Robot task records
__________________________________________________

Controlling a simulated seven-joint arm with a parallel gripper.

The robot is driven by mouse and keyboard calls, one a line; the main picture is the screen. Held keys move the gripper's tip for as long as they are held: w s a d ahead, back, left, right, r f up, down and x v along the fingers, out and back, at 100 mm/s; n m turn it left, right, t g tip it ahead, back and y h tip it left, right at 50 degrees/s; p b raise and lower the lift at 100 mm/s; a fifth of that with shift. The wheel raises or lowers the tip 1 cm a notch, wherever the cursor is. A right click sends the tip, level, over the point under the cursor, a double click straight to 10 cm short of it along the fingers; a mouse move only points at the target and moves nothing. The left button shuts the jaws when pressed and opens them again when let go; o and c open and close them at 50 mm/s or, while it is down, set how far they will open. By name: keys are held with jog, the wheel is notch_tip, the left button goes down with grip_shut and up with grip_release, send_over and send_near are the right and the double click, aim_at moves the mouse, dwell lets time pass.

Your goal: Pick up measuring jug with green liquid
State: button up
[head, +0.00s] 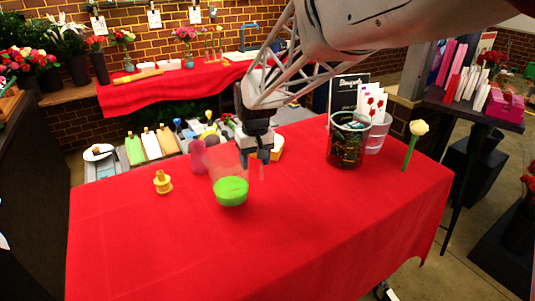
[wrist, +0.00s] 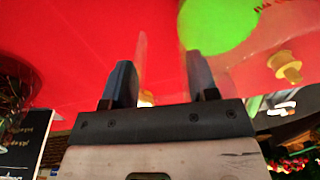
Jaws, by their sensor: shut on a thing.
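The measuring jug (head: 228,182) is clear, with bright green liquid in its lower part. It stands at the middle of the red table in the head view, leaning a little; I cannot tell whether its base touches the cloth. My gripper (head: 256,158) points down at the jug's right side, its fingers shut on a clear part of it near the top. In the wrist view, my gripper (wrist: 160,78) has a finger on each side of thin clear material, and the green of the jug (wrist: 213,24) shows beyond the right finger. The exact grip is hard to see.
A small yellow object (head: 163,182) stands left of the jug, and a pink vase (head: 198,157) close behind it. A dark patterned pot (head: 346,143) and a white rose (head: 414,142) stand at the right. The front of the red table (head: 250,255) is clear.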

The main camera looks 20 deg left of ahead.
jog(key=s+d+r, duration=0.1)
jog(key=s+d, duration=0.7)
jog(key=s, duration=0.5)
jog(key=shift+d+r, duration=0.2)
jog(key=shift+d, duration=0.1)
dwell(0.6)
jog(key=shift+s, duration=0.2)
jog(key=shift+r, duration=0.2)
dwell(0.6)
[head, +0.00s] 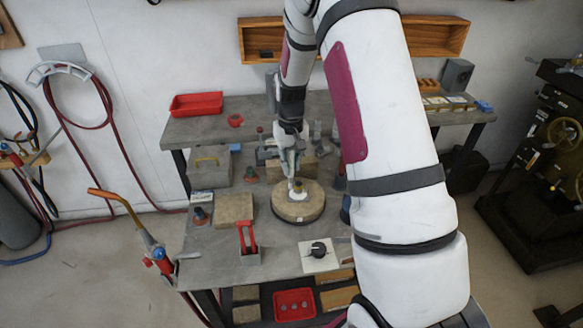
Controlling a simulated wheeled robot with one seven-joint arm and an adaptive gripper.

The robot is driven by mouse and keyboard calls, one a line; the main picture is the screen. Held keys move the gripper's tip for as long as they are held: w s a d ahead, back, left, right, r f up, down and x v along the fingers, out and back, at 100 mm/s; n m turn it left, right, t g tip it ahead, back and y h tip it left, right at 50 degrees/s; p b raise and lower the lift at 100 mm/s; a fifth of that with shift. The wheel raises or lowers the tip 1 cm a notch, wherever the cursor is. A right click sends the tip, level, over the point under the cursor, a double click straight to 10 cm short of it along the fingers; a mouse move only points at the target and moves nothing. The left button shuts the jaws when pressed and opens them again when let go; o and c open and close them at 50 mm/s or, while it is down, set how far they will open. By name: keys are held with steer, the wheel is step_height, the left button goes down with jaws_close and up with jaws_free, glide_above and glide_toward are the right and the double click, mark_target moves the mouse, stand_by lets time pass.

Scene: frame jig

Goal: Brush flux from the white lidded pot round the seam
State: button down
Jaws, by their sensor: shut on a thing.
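My gripper (291,168) points down over the round tan disc (312,209) on the dark turntable near the bench middle. It is shut on a slim thing that I cannot make out clearly at this size. Just below the fingertips, on the disc, stands a small white and yellow piece (299,191). I cannot tell whether the held thing touches it, and its seam is too small to see. I cannot pick out the white lidded pot with certainty; my arm hides part of the bench's right side.
A torch (152,247) with a copper neck is at the bench's front left. A tan block (234,209), a red-handled stand (247,241) and a white plate with a black knob (319,254) are near the disc. A red tray (196,104) lies at the back left.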

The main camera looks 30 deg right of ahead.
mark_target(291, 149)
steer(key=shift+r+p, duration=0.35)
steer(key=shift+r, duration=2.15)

__________________________________________________

• SHORT TASK
Pull out each line of the entries that contains "seven".

• FINISHED ANSWER
Controlling a simulated seven-joint arm with a parallel gripper.
Controlling a simulated wheeled robot with one seven-joint arm and an adaptive gripper.

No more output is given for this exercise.